L'accès des femmes au travail s'est considérablement développé au cours des cinquante dernières années, mais on peut se demander si cette dynamique ne marque pas, aujourd'hui, le pas. Même s'il a beaucoup progressé, le taux d'activité des femmes, de 84 %, reste inférieur à celui des hommes, qui atteint 95 %. L'écart se creuse encore si l'on s'attache à mesurer le taux d'activité des parents de trois enfants ou plus dont un de moins de trois ans : il est alors de 96 % pour les hommes et de 40 % seulement pour les femmes.
Surtout, les femmes sont beaucoup plus touchées que les hommes par le sous-emploi. D'après l'Institut national de la statistique et des études économiques (INSEE), elles représentaient, en 2009, 82 % des salariés à temps partiel et cette situation est plus souvent subie que choisie.
La crise économique que nous traversons a accentué ces distorsions. On a pu avoir l'impression, dans un premier temps, qu'elle affectait davantage l'emploi masculin. Mais des économistes, comme Françoise Milewski, ont montré que l'emploi féminin n'avait mieux résisté qu'en apparence car, pour les femmes, la crise s'est surtout traduite par une forte augmentation du taux d'emploi à temps partiel, par une réduction du nombre d'heures travaillées et par le développement des horaires flexibles avec, pour conséquence, une montée de la précarité et de la pauvreté. Ces femmes en sous-emploi sont celles qui sont le moins qualifiées, souvent employées dans le nettoyage, l'entretien-ménage, le gardiennage, la grande distribution. Elles ont souvent des horaires courts, atypiques, pas toujours maîtrisés, cumulent plusieurs emplois et lieux de travail. Les conditions de travail et de recherche d'emploi sont telles que l'on peut à bon droit parler d'un processus déshumanisant. Le livre de Florence Aubenas, Le quai de Ouistreham, que vous avez peut-être lu, me paraît, de ce point de vue, très éclairant : le monde de la précarité qu'elle décrit est très largement féminin.
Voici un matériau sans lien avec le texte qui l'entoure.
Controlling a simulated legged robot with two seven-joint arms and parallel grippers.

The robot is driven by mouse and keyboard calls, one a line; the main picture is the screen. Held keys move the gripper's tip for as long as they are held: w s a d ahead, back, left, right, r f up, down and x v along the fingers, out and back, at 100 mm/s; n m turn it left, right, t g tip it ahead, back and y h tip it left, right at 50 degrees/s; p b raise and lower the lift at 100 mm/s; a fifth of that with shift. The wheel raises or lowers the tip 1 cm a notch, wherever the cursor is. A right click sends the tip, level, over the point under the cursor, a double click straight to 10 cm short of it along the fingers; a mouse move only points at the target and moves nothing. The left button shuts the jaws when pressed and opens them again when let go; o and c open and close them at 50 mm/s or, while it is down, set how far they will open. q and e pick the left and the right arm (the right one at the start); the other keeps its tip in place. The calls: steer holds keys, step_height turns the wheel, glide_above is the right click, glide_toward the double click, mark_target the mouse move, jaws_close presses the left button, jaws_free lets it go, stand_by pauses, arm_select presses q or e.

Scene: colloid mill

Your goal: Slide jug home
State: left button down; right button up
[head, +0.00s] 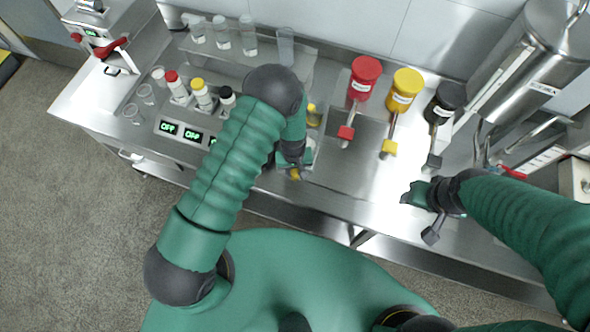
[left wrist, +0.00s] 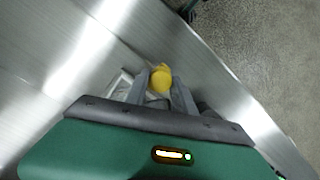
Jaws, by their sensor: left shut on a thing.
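My left gripper (head: 292,165) is over the metal bench near its front edge. In the left wrist view its two fingers (left wrist: 154,92) are shut on a yellow thing (left wrist: 161,77). A pale thing lies beside the left finger, and I cannot tell whether it belongs to the yellow thing. In the head view a yellow bit (head: 295,174) shows at the fingertips, and the arm hides most of what is held. I cannot make out a whole jug in either view. My right gripper (head: 412,194) is over the bench's front right; whether it is open is unclear.
Red (head: 364,78), yellow (head: 402,92) and black (head: 445,102) lidded containers with levers stand at the back. A steel vessel (head: 530,65) is at the right. Bottles and clear beakers (head: 285,45) stand at the left. The middle bench (head: 355,170) is bare.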

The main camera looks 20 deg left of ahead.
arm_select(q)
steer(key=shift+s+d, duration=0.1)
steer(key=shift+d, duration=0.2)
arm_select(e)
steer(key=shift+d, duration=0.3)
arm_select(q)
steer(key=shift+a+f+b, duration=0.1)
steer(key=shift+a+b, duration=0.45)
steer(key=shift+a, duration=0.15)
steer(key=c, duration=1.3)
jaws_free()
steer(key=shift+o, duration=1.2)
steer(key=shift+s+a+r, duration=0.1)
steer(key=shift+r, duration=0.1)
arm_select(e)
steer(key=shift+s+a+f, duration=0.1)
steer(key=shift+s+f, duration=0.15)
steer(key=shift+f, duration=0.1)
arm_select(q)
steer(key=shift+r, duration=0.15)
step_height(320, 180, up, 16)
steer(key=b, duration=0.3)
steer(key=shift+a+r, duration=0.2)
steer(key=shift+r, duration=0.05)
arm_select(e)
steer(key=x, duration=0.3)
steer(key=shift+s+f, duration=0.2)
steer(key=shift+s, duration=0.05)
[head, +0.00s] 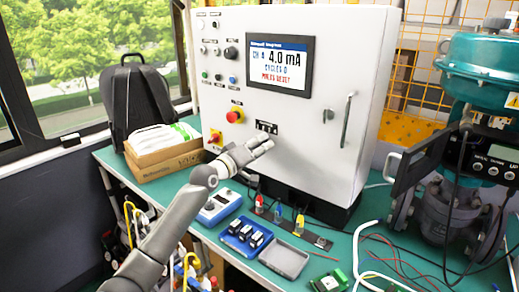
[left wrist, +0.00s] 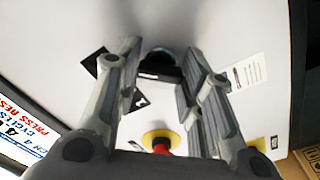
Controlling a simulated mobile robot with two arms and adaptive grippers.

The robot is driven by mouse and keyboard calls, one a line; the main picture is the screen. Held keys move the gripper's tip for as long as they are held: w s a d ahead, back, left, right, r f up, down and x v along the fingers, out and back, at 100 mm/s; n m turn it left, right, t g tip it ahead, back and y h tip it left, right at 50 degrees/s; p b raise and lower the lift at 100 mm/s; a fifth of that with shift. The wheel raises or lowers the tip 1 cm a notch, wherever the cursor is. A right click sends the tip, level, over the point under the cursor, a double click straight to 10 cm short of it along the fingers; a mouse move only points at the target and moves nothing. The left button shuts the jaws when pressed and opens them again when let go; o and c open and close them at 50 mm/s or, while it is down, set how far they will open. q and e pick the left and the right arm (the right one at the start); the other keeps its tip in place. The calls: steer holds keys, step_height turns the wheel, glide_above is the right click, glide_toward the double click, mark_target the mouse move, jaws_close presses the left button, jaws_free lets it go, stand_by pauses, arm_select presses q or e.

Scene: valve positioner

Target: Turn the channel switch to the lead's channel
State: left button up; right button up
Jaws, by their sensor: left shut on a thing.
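My left gripper (head: 264,145) reaches the lower front of the white control cabinet (head: 300,140). In the left wrist view the fingers (left wrist: 160,72) are closed on the sides of a dark round knob (left wrist: 162,62), which I take as the channel switch. In the head view the gripper hides this knob. The cabinet display (head: 279,66) reads CH 4, 4.0 mA, CYCLES 0 and PRESS RESET. A label with dark sockets (head: 267,127) sits just above the gripper. My right gripper is not in view.
A teal valve actuator (head: 488,70) is at right.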

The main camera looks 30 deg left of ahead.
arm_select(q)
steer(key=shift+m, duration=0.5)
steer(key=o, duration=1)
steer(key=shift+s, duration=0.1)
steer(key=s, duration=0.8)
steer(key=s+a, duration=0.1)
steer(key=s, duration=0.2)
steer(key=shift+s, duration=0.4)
Bien sûr, à l'autre extrémité du spectre social, certaines femmes, encore trop peu nombreuses, parviennent à briser le « plafond de verre » et à accéder à des responsabilités de direction. La loi du 27 janvier 2011 relative à la représentation équilibrée des conseils d'administration devrait y contribuer. Mais ces réussites individuelles ne se diffusent pas nécessairement au reste de la société. Les rémunérations des femmes restent inférieures de 27 % en moyenne à celles des hommes. Leurs carrières ne progressent pas comme celles des hommes, et sont souvent incomplètes.
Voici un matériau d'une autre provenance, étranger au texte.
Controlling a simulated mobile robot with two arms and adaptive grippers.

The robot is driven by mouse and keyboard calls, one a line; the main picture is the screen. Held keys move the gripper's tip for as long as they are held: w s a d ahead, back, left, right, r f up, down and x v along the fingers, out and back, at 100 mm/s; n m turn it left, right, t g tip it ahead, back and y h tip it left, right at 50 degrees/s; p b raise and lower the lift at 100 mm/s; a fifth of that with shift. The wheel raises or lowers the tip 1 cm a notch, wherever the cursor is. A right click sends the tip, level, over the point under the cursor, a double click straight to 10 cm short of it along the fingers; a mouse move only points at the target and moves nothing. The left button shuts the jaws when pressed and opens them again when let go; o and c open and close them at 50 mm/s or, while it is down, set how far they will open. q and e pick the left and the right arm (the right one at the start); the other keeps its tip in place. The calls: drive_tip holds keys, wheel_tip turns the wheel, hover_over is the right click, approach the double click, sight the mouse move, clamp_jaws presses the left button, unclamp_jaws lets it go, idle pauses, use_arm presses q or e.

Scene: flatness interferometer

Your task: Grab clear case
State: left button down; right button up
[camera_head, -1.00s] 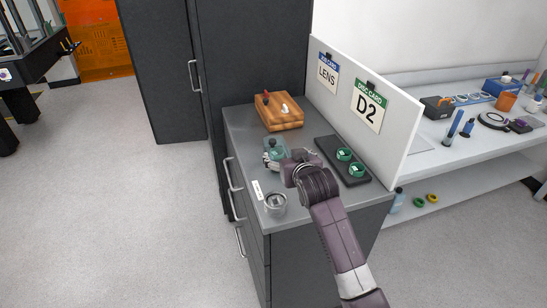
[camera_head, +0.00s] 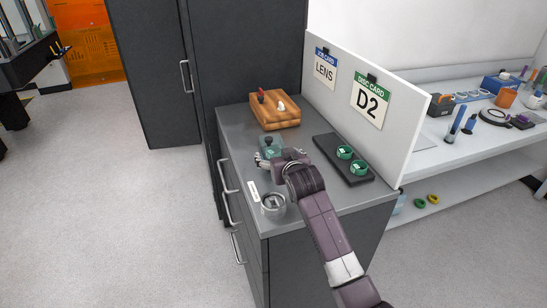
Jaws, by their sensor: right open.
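A round, clear-looking case (camera_head: 273,204) stands at the front left corner of the grey cabinet top (camera_head: 232,125). A small teal item (camera_head: 270,145) lies further back; it is too small to tell whether it has a clear cover. My right gripper (camera_head: 263,160) is open, low over the cabinet top, at the near side of the teal item and behind the round case. It partly hides the teal item; I cannot tell whether they touch. My left gripper is not in view.
A wooden tray (camera_head: 262,110) with small red and white pieces sits at the back. A black tray (camera_head: 330,148) with two green-topped round cases lies to the right, beside a white divider (camera_head: 405,130) with cards. A small white label (camera_head: 253,191) lies at the left edge.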

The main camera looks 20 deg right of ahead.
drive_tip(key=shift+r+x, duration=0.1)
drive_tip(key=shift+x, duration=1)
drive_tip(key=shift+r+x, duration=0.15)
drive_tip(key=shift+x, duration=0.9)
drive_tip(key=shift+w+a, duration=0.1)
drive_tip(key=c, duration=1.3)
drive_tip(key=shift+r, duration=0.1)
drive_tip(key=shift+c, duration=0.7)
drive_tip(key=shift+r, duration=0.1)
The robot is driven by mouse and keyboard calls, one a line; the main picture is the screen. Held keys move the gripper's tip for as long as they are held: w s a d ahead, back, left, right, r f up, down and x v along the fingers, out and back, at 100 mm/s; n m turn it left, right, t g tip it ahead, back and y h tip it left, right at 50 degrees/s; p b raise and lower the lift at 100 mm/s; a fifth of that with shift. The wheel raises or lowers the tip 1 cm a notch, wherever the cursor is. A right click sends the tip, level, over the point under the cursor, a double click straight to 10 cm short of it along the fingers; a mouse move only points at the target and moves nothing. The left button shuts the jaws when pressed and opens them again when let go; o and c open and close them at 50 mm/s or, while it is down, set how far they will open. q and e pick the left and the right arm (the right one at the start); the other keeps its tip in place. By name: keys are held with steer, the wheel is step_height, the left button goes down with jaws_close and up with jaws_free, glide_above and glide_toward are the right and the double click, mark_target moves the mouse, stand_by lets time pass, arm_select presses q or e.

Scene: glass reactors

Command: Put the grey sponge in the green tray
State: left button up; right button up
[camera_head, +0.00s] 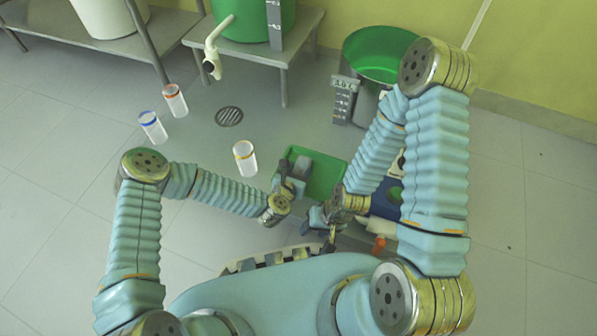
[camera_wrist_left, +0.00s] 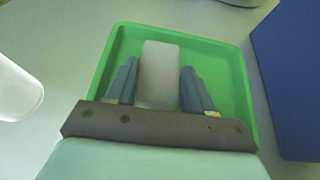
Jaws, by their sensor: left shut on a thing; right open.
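The grey sponge (camera_wrist_left: 158,72) is a pale block between the two blue-grey fingers of my left gripper (camera_wrist_left: 159,88). In the head view the sponge (camera_head: 301,165) shows over the left part of the green tray (camera_head: 328,178), with my left gripper (camera_head: 290,186) at the tray's near left edge. In the left wrist view the tray's rim (camera_wrist_left: 243,85) surrounds the sponge on the far, left and right sides. I cannot tell whether the sponge touches the tray floor. My right gripper (camera_head: 318,216) is open near the tray's near right corner, partly hidden by its own arm.
A yellow-banded white cylinder (camera_head: 245,158) stands left of the tray; blue-banded (camera_head: 152,127) and red-banded (camera_head: 174,100) ones stand farther left. A dark blue object (camera_wrist_left: 292,70) lies close to the tray's right. An orange item (camera_head: 379,243) is near my right arm.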

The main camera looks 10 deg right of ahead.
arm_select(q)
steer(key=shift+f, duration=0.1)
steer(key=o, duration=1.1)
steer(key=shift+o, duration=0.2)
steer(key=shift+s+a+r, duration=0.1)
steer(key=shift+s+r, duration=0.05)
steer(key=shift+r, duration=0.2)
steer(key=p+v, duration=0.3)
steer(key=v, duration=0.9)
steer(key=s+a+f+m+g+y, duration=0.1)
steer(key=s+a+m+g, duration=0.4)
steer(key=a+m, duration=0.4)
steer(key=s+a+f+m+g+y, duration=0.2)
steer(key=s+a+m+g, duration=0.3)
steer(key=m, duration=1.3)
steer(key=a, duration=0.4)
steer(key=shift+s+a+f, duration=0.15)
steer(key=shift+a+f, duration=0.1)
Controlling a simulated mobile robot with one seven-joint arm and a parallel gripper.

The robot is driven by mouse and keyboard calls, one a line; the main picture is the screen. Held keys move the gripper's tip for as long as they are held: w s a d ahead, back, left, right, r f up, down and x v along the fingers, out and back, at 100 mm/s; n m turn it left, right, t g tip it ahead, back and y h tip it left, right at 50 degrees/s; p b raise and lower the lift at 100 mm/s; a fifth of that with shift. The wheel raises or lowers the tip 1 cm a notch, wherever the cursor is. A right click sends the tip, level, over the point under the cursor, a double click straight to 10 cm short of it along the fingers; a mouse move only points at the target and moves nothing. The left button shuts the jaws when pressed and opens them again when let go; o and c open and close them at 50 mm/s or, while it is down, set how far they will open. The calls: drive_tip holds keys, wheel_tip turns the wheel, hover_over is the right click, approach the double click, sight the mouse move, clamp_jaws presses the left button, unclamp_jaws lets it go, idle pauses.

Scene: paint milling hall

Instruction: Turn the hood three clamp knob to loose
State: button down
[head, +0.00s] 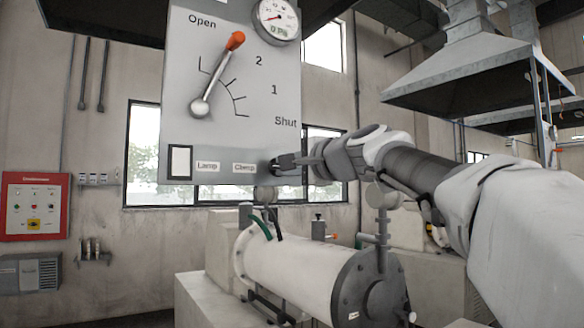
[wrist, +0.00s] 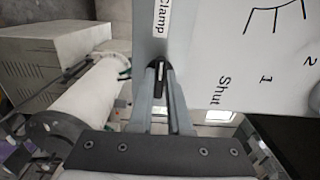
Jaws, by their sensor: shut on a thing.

De surcroît, alors que nos compatriotes restent très attachées au travail et aux valeurs qu'il représente - toutes les enquêtes d'opinion le confirment - de nouvelles normes apparaissent, qui suscitent bien des interrogations. La volonté des entreprises de se doter d'une organisation du travail plus flexible et plus diversifiée se traduit par le développement d'horaires atypiques d'autant plus défavorables à l'articulation entre vie privée et vie professionnelle qu'ils sont, dans l'ensemble, peu anticipés.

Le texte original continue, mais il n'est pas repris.